Armin Wolf zeichnet ein sehr umfassendes Bild von Journalismus und Medien in einer digitalen Welt. „Heute kann jede 16-jährige Schülerin mit ihrem Smartphone und einem Datenvertrag um ein paar Euro monatlich in ihrem Kinderzimmer ein Massenmedium gründen – das, gut gemacht, ein Millionenpublikum erreichen kann.“ Das gilt nicht allein für 16-jährige Schülerinnen, sondern auch für Menschen von Donald Trump bis QAnon. […]

Wolf: „Weil wir als Demokratien aber weiterhin eine pluralistische Medienlandschaft brauchen werden, könnte es sein, dass wir seriöse Medien irgendwann ähnlich finanzieren müssen wie seit jeher Theater, Museen oder Bibliotheken. Auch da haben wir als Gesellschaft mal die Entscheidung getroffen, dass wir diese Angebote wollen und brauchen, auch wenn sie sich ‚am Markt‘ alleine nicht finanzieren können. Also finanzieren wir sie teilweise öffentlich und solidarisch. So wie wir auch den öffentlichen Rundfunk finanzieren. Und wenn das so kommt, wird die Frage der Unabhängigkeit von den öffentlichen Geldgebern natürlich absolut zentral. Dafür müssen überzeugende Modelle erst gefunden werden. […]

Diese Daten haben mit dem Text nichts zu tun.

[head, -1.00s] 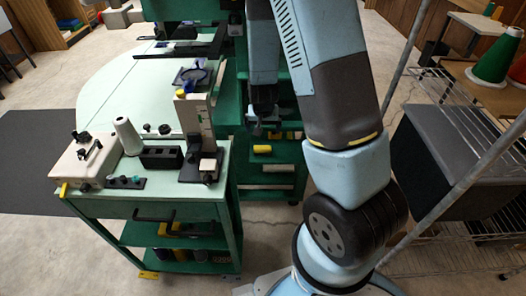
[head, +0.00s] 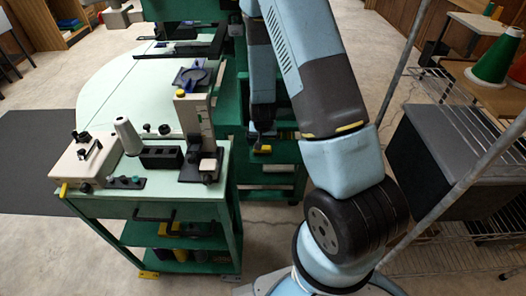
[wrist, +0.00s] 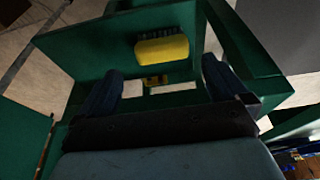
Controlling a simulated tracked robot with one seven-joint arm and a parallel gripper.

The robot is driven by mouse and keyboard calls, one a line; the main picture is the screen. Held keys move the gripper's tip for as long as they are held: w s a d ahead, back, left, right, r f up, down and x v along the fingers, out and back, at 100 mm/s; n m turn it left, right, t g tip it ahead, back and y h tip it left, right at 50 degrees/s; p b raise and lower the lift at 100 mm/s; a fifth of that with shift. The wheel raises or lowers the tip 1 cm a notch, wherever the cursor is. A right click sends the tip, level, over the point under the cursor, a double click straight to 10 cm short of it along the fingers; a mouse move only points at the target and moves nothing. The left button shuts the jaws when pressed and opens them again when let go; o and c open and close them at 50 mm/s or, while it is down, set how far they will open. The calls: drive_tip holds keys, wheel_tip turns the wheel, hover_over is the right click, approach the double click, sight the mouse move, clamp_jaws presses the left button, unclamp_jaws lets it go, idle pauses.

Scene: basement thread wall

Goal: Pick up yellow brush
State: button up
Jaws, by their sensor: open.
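The yellow brush (wrist: 162,50) lies on a green shelf (wrist: 105,50) in the wrist view, with its dark bristles toward the top of the picture. In the head view, the yellow brush (head: 262,149) shows small and partly hidden on the green cabinet behind the cart. My gripper (wrist: 161,85) is open and empty, with its dark fingers spread wide. In the wrist view the brush sits between and beyond the fingertips, apart from both. In the head view my gripper (head: 262,137) hangs at the cabinet, close to the brush; its fingertips are hard to make out.
A pale green cart (head: 150,200) with a white cone, a black block and a white box stands at left. A wire rack (head: 450,240) with a dark box (head: 440,160) is at right. Another small yellow piece (wrist: 155,80) shows below the brush in the wrist view.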

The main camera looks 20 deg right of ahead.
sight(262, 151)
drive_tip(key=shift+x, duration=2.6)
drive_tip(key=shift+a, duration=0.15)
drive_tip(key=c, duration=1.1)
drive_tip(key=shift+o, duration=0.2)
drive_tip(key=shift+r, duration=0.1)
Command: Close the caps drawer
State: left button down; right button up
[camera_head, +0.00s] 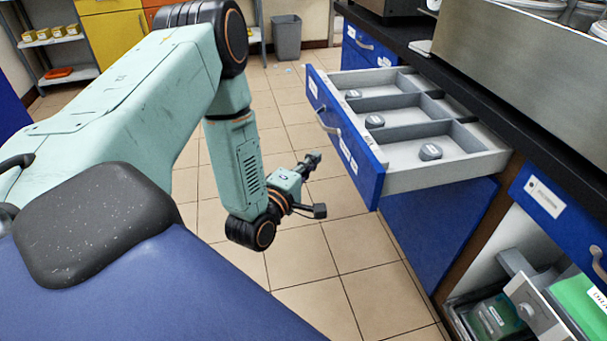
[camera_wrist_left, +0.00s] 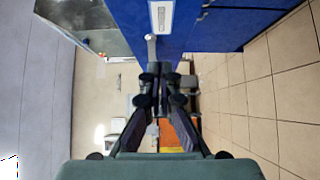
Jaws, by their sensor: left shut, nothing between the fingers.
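The caps drawer (camera_head: 345,133) has a blue front and stands pulled well out of the dark-topped counter. Its grey inside is divided into compartments, and several grey caps (camera_head: 430,152) lie in them. A pale bar handle (camera_head: 327,122) is on its front. My left gripper (camera_head: 316,185) is shut and empty, in front of the drawer front and apart from it in the head view. In the left wrist view the shut fingers (camera_wrist_left: 160,75) are in the middle, with a blue panel carrying a label (camera_wrist_left: 161,17) and a pale handle (camera_wrist_left: 150,47) beyond. My right gripper is not in view.
The black counter top (camera_head: 470,95) runs above the drawer. A grey bin (camera_head: 286,37) stands far back. The tiled floor (camera_head: 300,240) before the drawer is clear.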

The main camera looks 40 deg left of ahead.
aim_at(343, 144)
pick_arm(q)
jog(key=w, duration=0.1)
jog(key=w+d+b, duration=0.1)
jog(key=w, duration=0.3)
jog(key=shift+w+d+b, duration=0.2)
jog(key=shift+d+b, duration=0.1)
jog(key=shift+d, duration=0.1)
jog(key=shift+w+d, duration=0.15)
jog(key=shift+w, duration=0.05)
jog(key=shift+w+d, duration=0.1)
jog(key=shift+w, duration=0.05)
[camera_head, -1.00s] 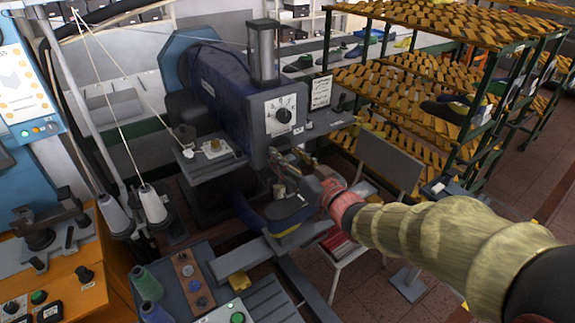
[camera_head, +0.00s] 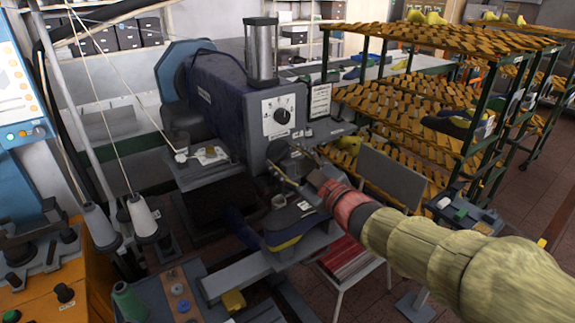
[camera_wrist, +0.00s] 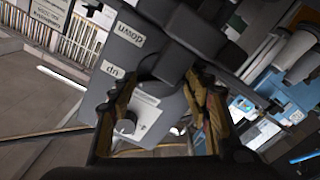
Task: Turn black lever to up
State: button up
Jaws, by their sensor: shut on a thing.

Schwer tue ich mich mittlerweile – leider – mit dem Wort ‚unparteiisch‘. Dabei bin ich grundsätzlich ein großer Fan unparteilicher Berichterstattung. Es ist nicht die Aufgabe öffentlich-rechtlicher Journalist:innen, die Steuerideen, Bildungskonzepte oder andere Reformvorschläge der einen oder anderen Partei zu promoten. Aber wir können nicht unparteiisch sein bei der Frage, ob der Klimawandel existiert oder nicht. Ob Donald Trump vom ‚deep state‘ der Sieg bei der Präsidentschaftswahl 2020 gestohlen wurde. Ob Putin ein ‚lupenreiner Demokrat‘ ist oder Ungarn eine funktionierende Demokratie.“ […]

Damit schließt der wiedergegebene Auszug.